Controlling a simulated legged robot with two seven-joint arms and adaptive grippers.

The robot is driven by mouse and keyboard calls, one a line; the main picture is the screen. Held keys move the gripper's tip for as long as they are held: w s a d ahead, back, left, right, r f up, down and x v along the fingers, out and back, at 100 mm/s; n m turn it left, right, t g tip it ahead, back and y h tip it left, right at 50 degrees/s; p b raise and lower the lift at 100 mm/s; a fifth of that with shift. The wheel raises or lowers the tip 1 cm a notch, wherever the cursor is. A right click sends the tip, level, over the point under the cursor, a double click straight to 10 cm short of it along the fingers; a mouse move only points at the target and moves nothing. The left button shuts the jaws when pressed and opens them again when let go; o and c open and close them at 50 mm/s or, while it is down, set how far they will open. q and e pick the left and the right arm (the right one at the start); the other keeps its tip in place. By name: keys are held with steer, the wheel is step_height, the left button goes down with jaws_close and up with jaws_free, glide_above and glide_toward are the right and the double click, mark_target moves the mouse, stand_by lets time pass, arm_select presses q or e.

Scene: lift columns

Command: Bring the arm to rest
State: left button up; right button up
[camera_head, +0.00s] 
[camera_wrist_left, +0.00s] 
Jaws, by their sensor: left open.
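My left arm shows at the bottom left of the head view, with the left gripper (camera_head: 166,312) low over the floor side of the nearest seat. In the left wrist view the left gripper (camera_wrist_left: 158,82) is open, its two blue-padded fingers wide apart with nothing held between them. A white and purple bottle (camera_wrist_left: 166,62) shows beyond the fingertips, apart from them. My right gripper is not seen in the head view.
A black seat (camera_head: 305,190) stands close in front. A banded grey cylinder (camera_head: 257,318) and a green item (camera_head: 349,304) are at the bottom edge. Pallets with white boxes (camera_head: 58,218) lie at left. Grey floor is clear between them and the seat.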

◆ ◆ ◆ ◆

DIRECTIONS FOR THIS TASK> Reproduce the listing in full. Keep it exactly as written.

EXERCISE ANSWER>
Controlling a simulated legged robot with two seven-joint arms and adaptive grippers.

The robot is driven by mouse and keyboard calls, one a line; the main picture is the screen. Held keys move the gripper's tip for as long as they are held: w s a d ahead, back, left, right, r f up, down and x v along the fingers, out and back, at 100 mm/s; n m turn it left, right, t g tip it ahead, back and y h tip it left, right at 50 degrees/s; p b raise and lower the lift at 100 mm/s; a fifth of that with shift. The wheel raises or lowers the tip 1 cm a notch, wherever the cursor is. A right click sends the tip, level, over the point under the cursor, a double click straight to 10 cm short of it along the fingers; a mouse move only points at the target and moves nothing. The left button shuts the jaws when pressed and opens them again when let go; o and c open and close them at 50 mm/s or, while it is down, set how far they will open. q and e pick the left and the right arm (the right one at the start); the other keeps its tip in place. By name: keys are held with steer, the wheel is step_height, the left button goes down with jaws_close and up with jaws_free, glide_above and glide_toward are the right and the double click, mark_target moves the mouse, stand_by lets time pass, arm_select presses q or e.

Scene: lift columns

Command: Bring the arm to rest
State: left button up; right button up
[camera_head, +0.00s] 
[camera_wrist_left, +0.00s] 
Jaws, by their sensor: left open.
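My left arm shows at the bottom left of the head view, with the left gripper (camera_head: 166,312) low over the floor side of the nearest seat. In the left wrist view the left gripper (camera_wrist_left: 158,82) is open, its two blue-padded fingers wide apart with nothing held between them. A white and purple bottle (camera_wrist_left: 166,62) shows beyond the fingertips, apart from them. My right gripper is not seen in the head view.
A black seat (camera_head: 305,190) stands close in front. A banded grey cylinder (camera_head: 257,318) and a green item (camera_head: 349,304) are at the bottom edge. Pallets with white boxes (camera_head: 58,218) lie at left. Grey floor is clear between them and the seat.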

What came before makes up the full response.